Any of the side/top/bottom panels of battery 32 may be specifically
configured to include contours and/or openings such as for
terminals 46, electrolyte filling ports, and the like. While FIG. 2
illustrates battery 32 as a right rectangular prism, it should be
understood that other shapes may be used without limitation
depending on spatial constraints and overall design considerations.
Temperature management system 34 includes a reservoir in the form
of a retention jacket 50 coupled to battery 32 and surrounding at
least a portion of the outer surfaces thereof, and a PCM layer 54
comprising a suitable PCM retained in bulk between jacket 50 and
the outer surface of battery 32. Jacket 50 also includes a bottom
panel 58 that may assume any shape such as, for example, that of a
tray that extends beyond bottom panel 38 (as shown).

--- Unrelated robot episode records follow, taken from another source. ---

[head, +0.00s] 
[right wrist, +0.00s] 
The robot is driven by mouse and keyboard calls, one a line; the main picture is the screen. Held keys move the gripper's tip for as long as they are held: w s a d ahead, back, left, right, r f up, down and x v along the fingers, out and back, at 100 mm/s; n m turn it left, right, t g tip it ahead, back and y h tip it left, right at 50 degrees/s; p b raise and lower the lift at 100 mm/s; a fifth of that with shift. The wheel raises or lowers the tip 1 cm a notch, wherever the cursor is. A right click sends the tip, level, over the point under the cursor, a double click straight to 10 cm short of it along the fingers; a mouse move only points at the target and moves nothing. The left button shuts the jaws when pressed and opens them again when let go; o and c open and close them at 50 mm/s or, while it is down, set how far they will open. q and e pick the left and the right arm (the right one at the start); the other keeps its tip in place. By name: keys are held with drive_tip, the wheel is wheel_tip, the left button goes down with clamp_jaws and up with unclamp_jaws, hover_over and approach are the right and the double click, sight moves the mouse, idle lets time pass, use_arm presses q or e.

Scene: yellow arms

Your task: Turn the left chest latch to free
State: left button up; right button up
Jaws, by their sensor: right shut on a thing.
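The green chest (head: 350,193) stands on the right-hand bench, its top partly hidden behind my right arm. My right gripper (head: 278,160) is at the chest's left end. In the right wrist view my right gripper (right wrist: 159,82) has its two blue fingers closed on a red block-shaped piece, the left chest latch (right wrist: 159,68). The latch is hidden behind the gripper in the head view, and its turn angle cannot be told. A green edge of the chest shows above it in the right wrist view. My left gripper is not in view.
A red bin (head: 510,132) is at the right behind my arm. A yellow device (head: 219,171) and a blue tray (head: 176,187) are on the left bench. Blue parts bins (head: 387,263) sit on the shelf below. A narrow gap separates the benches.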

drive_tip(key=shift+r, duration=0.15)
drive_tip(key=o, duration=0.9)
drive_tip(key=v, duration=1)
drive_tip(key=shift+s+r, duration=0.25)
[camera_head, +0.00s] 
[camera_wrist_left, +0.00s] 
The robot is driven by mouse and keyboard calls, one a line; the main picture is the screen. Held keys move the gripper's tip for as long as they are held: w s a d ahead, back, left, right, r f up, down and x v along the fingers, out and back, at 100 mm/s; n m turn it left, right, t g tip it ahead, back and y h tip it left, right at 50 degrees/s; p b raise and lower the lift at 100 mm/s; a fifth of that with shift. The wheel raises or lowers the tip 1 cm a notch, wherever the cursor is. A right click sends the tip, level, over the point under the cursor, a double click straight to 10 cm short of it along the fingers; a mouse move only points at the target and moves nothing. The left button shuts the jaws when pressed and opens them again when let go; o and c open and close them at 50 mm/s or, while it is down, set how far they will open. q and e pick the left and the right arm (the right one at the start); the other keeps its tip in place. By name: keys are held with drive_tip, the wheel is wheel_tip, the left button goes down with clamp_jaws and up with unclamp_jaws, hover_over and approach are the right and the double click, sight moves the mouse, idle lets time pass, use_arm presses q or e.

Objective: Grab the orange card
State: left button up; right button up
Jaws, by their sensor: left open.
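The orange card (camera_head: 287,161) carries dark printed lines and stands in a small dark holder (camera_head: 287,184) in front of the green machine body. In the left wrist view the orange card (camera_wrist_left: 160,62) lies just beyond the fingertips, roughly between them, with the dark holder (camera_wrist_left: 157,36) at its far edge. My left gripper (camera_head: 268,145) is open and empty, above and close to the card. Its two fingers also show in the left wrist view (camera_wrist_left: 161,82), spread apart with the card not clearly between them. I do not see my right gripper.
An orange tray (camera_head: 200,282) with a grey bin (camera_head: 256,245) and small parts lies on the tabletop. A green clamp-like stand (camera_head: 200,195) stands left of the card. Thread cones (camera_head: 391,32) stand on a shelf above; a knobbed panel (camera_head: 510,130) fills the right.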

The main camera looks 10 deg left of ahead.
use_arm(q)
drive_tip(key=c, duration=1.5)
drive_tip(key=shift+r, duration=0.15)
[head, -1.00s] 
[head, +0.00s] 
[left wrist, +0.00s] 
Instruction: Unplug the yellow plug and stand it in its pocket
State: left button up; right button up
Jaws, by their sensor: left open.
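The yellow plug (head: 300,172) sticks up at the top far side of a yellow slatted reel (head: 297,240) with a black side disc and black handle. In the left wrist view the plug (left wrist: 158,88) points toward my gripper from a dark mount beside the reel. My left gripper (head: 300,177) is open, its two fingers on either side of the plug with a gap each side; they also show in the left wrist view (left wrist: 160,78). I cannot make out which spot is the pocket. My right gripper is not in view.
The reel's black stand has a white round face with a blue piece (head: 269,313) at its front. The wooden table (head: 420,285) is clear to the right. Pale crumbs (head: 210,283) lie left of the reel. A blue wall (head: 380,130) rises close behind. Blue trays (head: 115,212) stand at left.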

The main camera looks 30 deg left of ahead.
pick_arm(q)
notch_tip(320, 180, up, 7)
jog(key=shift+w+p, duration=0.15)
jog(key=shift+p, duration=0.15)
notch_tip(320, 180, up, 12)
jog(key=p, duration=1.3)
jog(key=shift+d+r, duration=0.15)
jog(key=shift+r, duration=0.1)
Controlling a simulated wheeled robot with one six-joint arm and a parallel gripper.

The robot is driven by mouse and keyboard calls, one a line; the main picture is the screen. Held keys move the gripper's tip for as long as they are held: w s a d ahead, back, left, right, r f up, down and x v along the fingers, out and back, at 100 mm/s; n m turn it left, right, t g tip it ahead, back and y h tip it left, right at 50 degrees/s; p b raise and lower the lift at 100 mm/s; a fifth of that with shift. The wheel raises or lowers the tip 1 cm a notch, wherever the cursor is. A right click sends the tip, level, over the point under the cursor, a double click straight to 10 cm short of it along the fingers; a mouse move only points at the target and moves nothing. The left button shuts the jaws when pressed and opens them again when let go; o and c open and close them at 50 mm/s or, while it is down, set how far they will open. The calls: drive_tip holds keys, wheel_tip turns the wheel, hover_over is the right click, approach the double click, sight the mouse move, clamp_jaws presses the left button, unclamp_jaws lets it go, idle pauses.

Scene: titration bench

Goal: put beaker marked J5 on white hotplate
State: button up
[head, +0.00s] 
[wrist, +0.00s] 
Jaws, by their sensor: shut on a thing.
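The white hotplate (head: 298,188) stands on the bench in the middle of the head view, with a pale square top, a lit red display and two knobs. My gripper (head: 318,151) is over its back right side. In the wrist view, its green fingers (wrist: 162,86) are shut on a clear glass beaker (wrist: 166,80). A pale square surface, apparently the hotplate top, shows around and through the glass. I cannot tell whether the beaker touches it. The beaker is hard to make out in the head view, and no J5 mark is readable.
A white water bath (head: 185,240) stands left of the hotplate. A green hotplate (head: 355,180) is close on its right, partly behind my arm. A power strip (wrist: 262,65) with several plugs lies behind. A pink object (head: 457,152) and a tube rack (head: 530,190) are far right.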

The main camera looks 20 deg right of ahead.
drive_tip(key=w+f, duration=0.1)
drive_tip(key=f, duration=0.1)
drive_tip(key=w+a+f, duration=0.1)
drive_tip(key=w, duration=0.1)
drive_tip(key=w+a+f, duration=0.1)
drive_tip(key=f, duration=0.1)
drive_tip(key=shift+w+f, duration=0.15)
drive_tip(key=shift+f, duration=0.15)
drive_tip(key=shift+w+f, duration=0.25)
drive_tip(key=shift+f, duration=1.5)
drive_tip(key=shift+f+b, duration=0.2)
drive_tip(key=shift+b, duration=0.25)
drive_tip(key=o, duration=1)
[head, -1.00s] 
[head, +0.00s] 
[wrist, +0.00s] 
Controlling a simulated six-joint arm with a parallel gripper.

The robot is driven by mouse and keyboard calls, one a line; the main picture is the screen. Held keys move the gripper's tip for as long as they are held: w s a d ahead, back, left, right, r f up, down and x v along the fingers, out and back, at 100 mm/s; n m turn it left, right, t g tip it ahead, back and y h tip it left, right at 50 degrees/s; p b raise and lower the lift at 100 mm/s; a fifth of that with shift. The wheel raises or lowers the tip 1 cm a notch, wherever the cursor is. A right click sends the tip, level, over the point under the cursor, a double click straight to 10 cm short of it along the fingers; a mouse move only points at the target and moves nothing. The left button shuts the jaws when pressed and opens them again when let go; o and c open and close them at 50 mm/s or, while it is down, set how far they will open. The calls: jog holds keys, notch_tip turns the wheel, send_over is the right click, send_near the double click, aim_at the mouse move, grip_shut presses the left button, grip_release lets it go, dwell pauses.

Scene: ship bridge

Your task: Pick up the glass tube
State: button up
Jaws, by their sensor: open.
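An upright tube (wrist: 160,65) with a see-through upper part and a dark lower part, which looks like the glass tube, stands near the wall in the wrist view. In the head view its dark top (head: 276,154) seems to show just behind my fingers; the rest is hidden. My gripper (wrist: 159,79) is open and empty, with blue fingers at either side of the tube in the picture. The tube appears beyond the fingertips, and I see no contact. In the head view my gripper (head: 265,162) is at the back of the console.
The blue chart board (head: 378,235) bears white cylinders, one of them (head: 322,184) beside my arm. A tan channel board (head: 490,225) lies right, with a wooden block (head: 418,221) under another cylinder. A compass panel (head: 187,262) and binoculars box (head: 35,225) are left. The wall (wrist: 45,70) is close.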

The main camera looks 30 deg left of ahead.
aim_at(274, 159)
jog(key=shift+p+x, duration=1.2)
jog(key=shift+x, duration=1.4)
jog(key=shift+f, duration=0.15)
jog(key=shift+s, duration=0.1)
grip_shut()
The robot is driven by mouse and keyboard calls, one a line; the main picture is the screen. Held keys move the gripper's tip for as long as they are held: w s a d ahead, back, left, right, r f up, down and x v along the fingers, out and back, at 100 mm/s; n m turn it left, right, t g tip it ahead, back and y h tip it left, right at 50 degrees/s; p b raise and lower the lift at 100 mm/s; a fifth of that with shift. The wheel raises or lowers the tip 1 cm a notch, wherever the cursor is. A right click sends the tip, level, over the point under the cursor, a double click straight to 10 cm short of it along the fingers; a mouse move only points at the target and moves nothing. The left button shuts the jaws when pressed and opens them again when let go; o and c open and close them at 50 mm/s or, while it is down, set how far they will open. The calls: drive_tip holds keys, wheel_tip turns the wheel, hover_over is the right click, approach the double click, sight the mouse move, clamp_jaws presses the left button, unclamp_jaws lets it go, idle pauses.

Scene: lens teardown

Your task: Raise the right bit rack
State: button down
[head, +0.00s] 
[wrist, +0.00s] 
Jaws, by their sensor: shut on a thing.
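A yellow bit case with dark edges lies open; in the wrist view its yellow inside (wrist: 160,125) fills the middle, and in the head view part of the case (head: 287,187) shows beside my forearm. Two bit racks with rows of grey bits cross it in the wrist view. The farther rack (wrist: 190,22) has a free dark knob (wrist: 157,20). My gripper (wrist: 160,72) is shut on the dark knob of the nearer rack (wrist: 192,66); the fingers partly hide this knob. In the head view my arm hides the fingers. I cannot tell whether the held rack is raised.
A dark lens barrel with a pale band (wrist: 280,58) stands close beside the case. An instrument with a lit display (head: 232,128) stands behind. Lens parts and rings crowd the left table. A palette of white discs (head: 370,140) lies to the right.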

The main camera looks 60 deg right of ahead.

While FIG. 2
shows jacket 50 surrounding each of bottom panel 38 and side panels
40-43, it should be understood that jacket 50 may include any
number of sections configured to accommodate one or more panels of
battery 32 including top panel 44, or any portion thereof in
accordance with any desired design. Jacket 50 is sealed in any
conventional manner to prevent leakage of PCM layer 54, and is
separated from battery panels by any suitable distance to create a
volume therebetween for bulk retention of the PCM. Accordingly, PCM
layer 54 is in thermal communication with any of the battery panels
covered by layer 54.
[0023] During operation of battery 32, heat may flow into PCM layer
54 within jacket 50 either from within battery 32 or from its
external surroundings. When the temperature of PCM layer 54 rises
to T.sub.m, layer 54 changes from a solid phase to a liquid phase
absorbing heat at a substantially constant temperature T.sub.m
during this phase change. When the battery and/or the surroundings
cool to below T.sub.m, heat stored within PCM layer 54 is released
into battery 32 substantially at T.sub.m until PCM layer 54 has
completely solidified. Therefore, during either heating or cooling
cycles, battery 32 receives a temperature stabilizing influence via
its thermal coupling to layer 54.
[0024] FIG. 3 is an isometric view depicting battery 32 having a
temperature management system 70, in accordance with another
exemplary embodiment. Battery 32 is configured in the manner
described above and illustrated in FIG. 2, having side panels 40-43
and bottom and top panels 38 and 44, respectively. Terminals 46 may
protrude through any suitable outer panel of battery 32 such as,
for example, through top panel 44 as shown. Temperature management
system 70 includes a reservoir for retaining a PCM that assumes the
form of a retention layer 74 thermally coupled with side panels
40-43. Ideally, the composition and structure of retention layer 74
is chosen to be compatible for encapsulating the particular PCM
chosen. For example, in one embodiment, layer 74 may comprise any
material suitable for heterogeneous encapsulation of a PCM, such
as, for example having a porous structure that includes a multitude
of substantially uniformly distributed voids. Alternatively, layer
74 may comprise a suitable PCM material suspended as a separate
phase within a retaining material. In another embodiment, layer 74
may comprise any material suitable for homogeneous encapsulation of
a PCM, thereby retaining the PCM as a dissolved solute. Retention
layer 74 may assume any overall form such as, for example, that of
a rigid or semi-rigid pad, or that of a flexible or cloth-like
fabric material. While FIG. 3 illustrates retention layer 74
disposed on each side panel of battery 32, it is understood that
layer 74 may be similarly disposed on any side/top/bottom panel, or
on any portion of any such panel. Retention layer 74 resides either
in physical contact with, or proximate to any battery panels it is
disposed on, and is thereby thermally coupled along with the
encapsulated or intermixed PCM, to these panels. During heating or
cooling cycles, the retained PCM provides temperature stabilization
to battery 32 in a manner described above.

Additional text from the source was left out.